What you will do
Locate the string "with" in the listing below. Copy every line where it is found.
### Information shown
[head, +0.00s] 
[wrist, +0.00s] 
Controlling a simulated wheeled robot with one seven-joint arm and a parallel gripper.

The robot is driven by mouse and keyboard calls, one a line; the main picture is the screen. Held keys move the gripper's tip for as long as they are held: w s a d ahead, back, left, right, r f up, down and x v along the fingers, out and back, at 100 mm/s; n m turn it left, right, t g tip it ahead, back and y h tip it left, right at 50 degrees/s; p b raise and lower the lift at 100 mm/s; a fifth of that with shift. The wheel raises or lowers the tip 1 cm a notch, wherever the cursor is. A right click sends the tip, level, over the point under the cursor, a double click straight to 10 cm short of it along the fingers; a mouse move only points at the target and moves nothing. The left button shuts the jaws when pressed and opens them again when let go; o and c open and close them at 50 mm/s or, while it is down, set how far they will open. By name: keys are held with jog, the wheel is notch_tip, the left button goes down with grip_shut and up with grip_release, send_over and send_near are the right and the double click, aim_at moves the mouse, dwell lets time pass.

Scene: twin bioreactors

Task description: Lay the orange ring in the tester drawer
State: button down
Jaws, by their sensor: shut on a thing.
######
Solution
Controlling a simulated wheeled robot with one seven-joint arm and a parallel gripper.
The robot is driven by mouse and keyboard calls, one a line; the main picture is the screen. Held keys move the gripper's tip for as long as they are held: w s a d ahead, back, left, right, r f up, down and x v along the fingers, out and back, at 100 mm/s; n m turn it left, right, t g tip it ahead, back and y h tip it left, right at 50 degrees/s; p b raise and lower the lift at 100 mm/s; a fifth of that with shift. The wheel raises or lowers the tip 1 cm a notch, wherever the cursor is. A right click sends the tip, level, over the point under the cursor, a double click straight to 10 cm short of it along the fingers; a mouse move only points at the target and moves nothing. The left button shuts the jaws when pressed and opens them again when let go; o and c open and close them at 50 mm/s or, while it is down, set how far they will open. By name: keys are held with jog, the wheel is notch_tip, the left button goes down with grip_shut and up with grip_release, send_over and send_near are the right and the double click, aim_at moves the mouse, dwell lets time pass.

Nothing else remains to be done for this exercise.